I led a tutorial for the DC PyLadies group titled, An introduction to the data science workflow in Python. Here are the materials, which I hope will live on in usefulness.

The workshop covered: (1) getting data (with examples of CSV loading, SQL querying, and API calling), (2) cleaning data (with some visualizations in matplotlib), and (3) modeling data (fitting a linear regression using three libraries - statsmodels, scikit-learn and plain ol' numpy - and confirming the coefficients are the same).

Prep

My goal for the workshop was to give a "tour" of the common Python packages used in data science. This was aimed towards women who might have some experience doing data analysis in R, Stata, or something else, and thus needed to get a handle on where to find their favorite stats/machine learning methods in the world of Python (rather than how those methods worked - i.e. I didn't want this to be a stats class).

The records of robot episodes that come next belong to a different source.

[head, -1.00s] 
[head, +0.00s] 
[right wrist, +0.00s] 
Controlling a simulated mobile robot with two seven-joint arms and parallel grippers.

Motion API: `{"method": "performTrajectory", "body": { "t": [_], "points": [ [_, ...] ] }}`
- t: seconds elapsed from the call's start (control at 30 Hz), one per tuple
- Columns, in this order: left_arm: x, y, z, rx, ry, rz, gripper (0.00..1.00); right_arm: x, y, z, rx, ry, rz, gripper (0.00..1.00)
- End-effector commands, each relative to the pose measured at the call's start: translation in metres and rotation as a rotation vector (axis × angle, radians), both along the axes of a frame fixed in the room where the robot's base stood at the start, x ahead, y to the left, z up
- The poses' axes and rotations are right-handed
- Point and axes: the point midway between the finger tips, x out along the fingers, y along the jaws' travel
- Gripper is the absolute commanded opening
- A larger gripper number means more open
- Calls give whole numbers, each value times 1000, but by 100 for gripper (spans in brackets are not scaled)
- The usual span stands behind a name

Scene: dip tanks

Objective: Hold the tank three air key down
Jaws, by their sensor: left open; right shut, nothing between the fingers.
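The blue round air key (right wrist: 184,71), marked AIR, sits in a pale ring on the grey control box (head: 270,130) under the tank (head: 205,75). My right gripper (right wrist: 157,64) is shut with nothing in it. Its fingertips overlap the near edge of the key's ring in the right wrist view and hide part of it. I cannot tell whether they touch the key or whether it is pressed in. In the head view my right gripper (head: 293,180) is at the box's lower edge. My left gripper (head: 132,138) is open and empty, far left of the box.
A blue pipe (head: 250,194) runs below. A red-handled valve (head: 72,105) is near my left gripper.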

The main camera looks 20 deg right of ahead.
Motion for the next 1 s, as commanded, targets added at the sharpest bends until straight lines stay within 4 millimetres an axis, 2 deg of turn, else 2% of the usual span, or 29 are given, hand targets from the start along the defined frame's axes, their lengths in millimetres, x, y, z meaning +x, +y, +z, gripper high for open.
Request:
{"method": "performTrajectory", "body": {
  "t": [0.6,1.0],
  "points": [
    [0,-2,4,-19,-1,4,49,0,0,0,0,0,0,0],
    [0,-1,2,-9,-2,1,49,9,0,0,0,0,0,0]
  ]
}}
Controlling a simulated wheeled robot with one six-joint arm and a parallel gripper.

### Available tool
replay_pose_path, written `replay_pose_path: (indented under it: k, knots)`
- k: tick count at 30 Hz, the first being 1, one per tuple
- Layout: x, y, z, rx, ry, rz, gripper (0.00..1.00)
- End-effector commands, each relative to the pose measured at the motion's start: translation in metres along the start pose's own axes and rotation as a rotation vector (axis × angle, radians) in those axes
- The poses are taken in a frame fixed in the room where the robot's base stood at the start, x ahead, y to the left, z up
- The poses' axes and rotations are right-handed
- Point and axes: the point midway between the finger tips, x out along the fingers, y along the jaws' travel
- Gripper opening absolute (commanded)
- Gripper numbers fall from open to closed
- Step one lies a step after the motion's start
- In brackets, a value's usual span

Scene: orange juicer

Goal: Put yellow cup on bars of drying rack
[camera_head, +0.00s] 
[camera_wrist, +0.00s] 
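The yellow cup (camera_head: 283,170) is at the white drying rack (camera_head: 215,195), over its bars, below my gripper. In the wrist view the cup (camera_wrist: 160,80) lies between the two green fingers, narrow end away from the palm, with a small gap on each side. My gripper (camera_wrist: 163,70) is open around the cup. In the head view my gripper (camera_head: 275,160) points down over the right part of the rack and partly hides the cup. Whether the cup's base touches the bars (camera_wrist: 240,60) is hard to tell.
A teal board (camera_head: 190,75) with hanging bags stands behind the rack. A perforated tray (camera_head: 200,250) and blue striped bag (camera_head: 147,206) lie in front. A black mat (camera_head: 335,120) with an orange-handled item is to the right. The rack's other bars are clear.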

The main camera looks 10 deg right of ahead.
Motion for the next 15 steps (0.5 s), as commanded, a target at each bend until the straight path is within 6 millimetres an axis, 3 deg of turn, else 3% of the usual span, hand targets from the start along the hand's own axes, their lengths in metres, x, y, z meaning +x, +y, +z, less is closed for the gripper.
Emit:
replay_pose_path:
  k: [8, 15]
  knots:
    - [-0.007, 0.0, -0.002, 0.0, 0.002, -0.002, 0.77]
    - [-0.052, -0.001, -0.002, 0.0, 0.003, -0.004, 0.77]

I ran a survey beforehand to also get a sense of how new to Python attendees were (by asking a couple "beginner" questions, like, What does import some_library do?), what other programming languages they knew, and what they were most excited about learning. This helped a lot, since I knew what I wanted to present (supply!) but I also knew I wanted to meet folks where they were at (demand!).

Logistics

I used Ned Batchelder's pizza.py script to calculate how many pizzas to order. Ned organizes the extremely popular (and very great) Boston Python User Group, and he is wise in the ways of Meetup. Specifically, notorious Meetup attrition (only about 50% of RSVPs usually show up). Anyway, would you believe it - we had <1 pizza left over - pizza.py really came through!

To bypass Installation Hell - wherein 33% of a workshop is spent trying to get some version of Python installed on some attendee's machine - I used Binder, which I found via Julia Evans's blog. Binder is SUPER convenient: you make your repo with your Jupyter notebooks (and a requirements.txt), point Binder to it, and it'll launch that repo as a Docker container that people can access and interact with. This was really great, since we could skip the installation pain and get straight to it.

The challenges of pedagogy

I love teaching, and I love learning. I also love thinking about learning - that mystical moment when you get something - and reflecting on how and why Things Are Learned. Teaching is a special challenge because you want to be engaging (fun!) and clear. (David Malan, who teaches CS50, is a master at this.) Being clear, especially about stuff that either is complex or is commonly perceived to be complex, is hard. I think it's very important to be clear - most big human ideas can be boiled down to something quite simple. I strongly believe in this ad by Khan Academy - human knowledge is a set of simple building blocks. Also, to paraphrase Richard Feynman, if you can't explain it in simple terms, you don't understand it.

So, anyway, I tried to do that - but it was pretty exhausting. I was definitely pooped by the end - and dehydrated! I did appreciate the opportunity, though, and hope to get better at it. Bottom line is I find a lot of inspiration in teaching/learning, and have become super growth mindset lately.